With the s9, that sensor is detecting the three-dimensional space in front of the Roomba as it moves forward. “It’s essentially scanning a volumetric space that’s roughly equivalent to the size of the robot,” says Brent Hild, a senior product manager at iRobot. It’s scanning that space using two planes of infrared light that project in front of it, with one plane higher than the other and both parallel to the floor. Those planes of infrared light bounce off the objects in front of the Roomba, allowing the sensor to know its distance from it. Thanks to those two lights planes, the robot can see anything ranging from about the size of a centimeter and up, Hild says.

That new form of perception helps the robot do two things. “It’s edge and corner cleaning, which is one of the core problems we’re trying to solve with this particular robot design,” Hild says, “and also just navigation through more cluttered environments.”

The addition of the sensor is a good reminder that tech products that have been around for years typically improve iteratively. That iteration can happen thanks to software improvements, but sometimes a machine or gadgets needs hardware tweaks, or better sensors, to perceive its environment in some way. A self-driving car requires cameras, radar units, and lasers to know what’s around it.
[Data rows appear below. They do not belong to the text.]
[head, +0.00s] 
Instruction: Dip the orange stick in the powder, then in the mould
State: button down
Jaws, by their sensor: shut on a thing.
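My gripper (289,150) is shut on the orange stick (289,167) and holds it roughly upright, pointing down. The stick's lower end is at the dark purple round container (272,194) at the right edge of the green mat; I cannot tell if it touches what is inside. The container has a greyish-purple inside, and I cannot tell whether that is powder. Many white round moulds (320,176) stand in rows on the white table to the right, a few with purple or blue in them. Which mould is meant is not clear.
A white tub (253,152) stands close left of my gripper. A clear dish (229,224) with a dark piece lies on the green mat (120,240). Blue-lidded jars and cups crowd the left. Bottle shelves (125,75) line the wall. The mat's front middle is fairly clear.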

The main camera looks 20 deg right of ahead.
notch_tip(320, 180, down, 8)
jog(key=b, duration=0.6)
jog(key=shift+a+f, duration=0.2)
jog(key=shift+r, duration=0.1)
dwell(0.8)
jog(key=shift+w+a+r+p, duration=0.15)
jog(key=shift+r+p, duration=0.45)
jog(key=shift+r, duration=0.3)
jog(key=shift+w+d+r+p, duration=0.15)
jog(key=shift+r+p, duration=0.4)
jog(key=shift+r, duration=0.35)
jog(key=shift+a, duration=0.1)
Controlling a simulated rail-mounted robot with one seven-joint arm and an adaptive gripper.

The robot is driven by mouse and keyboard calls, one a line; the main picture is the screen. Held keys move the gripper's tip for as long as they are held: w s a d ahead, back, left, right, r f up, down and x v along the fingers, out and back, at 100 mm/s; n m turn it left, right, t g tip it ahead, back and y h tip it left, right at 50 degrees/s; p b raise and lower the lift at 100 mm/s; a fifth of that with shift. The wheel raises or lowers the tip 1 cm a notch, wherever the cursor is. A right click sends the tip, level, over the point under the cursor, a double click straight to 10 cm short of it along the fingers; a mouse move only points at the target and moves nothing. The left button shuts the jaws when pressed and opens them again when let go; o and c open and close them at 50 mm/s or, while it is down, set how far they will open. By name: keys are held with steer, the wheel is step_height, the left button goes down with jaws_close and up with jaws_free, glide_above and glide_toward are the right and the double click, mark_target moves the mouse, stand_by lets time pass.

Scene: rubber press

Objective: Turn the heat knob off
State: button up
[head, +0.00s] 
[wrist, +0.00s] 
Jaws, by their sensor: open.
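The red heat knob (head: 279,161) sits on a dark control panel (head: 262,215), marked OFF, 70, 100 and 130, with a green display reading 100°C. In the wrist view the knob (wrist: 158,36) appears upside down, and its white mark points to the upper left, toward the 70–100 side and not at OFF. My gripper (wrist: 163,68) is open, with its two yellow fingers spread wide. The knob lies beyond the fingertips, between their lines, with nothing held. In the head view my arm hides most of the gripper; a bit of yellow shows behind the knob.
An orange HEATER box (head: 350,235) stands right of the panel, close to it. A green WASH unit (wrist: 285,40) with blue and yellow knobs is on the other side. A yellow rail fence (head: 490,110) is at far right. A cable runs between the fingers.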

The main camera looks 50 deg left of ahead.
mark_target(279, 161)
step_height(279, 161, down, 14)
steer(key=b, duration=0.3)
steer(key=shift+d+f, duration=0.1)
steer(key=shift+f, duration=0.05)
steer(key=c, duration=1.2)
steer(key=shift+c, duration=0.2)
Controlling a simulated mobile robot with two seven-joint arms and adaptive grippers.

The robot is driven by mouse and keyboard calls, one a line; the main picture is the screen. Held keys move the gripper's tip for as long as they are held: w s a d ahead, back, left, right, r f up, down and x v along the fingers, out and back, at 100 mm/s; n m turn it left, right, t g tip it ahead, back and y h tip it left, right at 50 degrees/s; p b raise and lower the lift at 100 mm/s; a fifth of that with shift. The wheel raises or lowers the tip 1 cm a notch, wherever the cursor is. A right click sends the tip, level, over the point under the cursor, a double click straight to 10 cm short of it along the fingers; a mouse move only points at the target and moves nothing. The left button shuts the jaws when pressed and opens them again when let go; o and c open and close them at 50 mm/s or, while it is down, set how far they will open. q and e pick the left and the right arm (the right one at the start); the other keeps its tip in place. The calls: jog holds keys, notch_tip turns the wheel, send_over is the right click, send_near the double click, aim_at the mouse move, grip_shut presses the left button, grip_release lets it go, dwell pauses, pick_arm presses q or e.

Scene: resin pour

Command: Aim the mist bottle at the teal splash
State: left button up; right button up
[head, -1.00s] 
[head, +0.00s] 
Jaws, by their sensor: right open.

Your iPhone needed new sensors to see you for Face ID. The latest MacBook Air has a fingerprint reader. You want a new feature to improve your already good product? That might mean adding a sensor.

The three-dimensional sensor on the front of the newest Roomba is not the only way it can perceive the dusty world it lives in. Like the i7, the s9 sports an optical sensor on the top, which uses the light and dark patterns in your home to figure out where it is, like a sailor looking up at constellations. Both robots also have other navigational sensors, including “hall sensors,” Hild says, that detect when your Roomba has bumped into a wall.

Besides sensors that help it navigate, these robots also have a sensor that “listens for dirt,” Hild says—like the “chatter” that sand makes when it’s sucked up. When it hears a lot of dirt, it can figure out that it’s in a spot that it needs to spend more time cleaning. The dust bin also has yet another infrared sensor in it that can tell if the bit is full; it can also see if a lot of stuff that doesn’t happen to be noisy—like dog hair, which wouldn’t make a chatter sound—is coming in, to again let the Roomba know to focus more on that filthier spot.

Finally, the newest Roomba also has a new shape: the front is flat, with rounded corners at the edges, and a circular back. That new design also makes it more corner-friendly.